Lines from the one containing "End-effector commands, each" to the one containing "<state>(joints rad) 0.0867", both lines included, are to be extracted exactly from the data below; pictures are excluded.

--- Start DATA SHOWN ---

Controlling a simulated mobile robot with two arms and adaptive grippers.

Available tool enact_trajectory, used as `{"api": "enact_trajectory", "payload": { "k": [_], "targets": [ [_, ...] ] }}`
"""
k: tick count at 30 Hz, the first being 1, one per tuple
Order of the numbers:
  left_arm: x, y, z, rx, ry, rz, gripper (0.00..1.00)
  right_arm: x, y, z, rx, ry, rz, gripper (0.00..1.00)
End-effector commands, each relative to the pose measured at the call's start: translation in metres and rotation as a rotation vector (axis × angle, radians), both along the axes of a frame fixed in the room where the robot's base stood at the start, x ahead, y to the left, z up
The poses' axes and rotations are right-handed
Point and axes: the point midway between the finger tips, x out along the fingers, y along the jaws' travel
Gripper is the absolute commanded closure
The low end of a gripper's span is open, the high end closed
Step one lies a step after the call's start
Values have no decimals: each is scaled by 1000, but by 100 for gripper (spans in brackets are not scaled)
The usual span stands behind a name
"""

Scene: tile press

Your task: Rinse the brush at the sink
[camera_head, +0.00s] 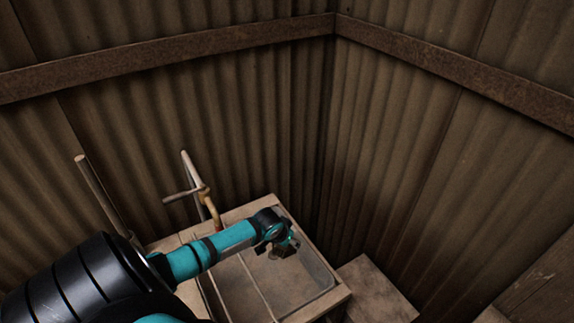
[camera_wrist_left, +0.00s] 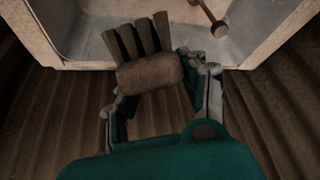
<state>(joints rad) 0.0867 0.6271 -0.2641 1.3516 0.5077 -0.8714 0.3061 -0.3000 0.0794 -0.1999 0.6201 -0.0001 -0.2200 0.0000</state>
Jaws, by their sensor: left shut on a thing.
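My left gripper (camera_head: 284,246) is over the right part of the sink (camera_head: 341,294) in the head view. In the left wrist view the gripper (camera_wrist_left: 163,78) is shut on the brush (camera_wrist_left: 150,73), with one finger on each side. The brush has a rounded brown body and several dark, flat bristle tufts fanned toward the sink basin (camera_wrist_left: 95,38). In the head view the brush is too small and dark to make out clearly. A tap with a bent pipe (camera_head: 212,207) stands at the back left of the sink. I cannot see any water running. My right gripper is not in view.
A thin rod with a rounded end (camera_wrist_left: 218,27) shows over the basin in the wrist view. A wooden pole (camera_head: 95,188) leans left of the tap. A low box (camera_head: 374,290) stands right of the sink. Corrugated walls (camera_head: 400,150) close the corner behind.

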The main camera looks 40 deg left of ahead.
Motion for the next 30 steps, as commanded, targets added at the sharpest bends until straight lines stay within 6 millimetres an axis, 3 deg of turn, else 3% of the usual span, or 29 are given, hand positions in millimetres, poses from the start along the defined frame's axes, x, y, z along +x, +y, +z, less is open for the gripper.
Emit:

--- End DATA SHOWN ---

* OUTPUT FOR THIS TASK
End-effector commands, each relative to the pose measured at the call's start: translation in metres and rotation as a rotation vector (axis × angle, radians), both along the axes of a frame fixed in the room where the robot's base stood at the start, x ahead, y to the left, z up
The poses' axes and rotations are right-handed
Point and axes: the point midway between the finger tips, x out along the fingers, y along the jaws' travel
Gripper is the absolute commanded closure
The low end of a gripper's span is open, the high end closed
Step one lies a step after the call's start
Values have no decimals: each is scaled by 1000, but by 100 for gripper (spans in brackets are not scaled)
The usual span stands behind a name
"""

Scene: tile press

Your task: Rinse the brush at the sink
[camera_head, +0.00s] 
[camera_wrist_left, +0.00s] 
<state>(joints rad) 0.0867 0.6271 -0.2641 1.3516 0.5077 -0.8714 0.3061 -0.3000 0.0794 -0.1999 0.6201 -0.0001 -0.2200 0.0000</state>

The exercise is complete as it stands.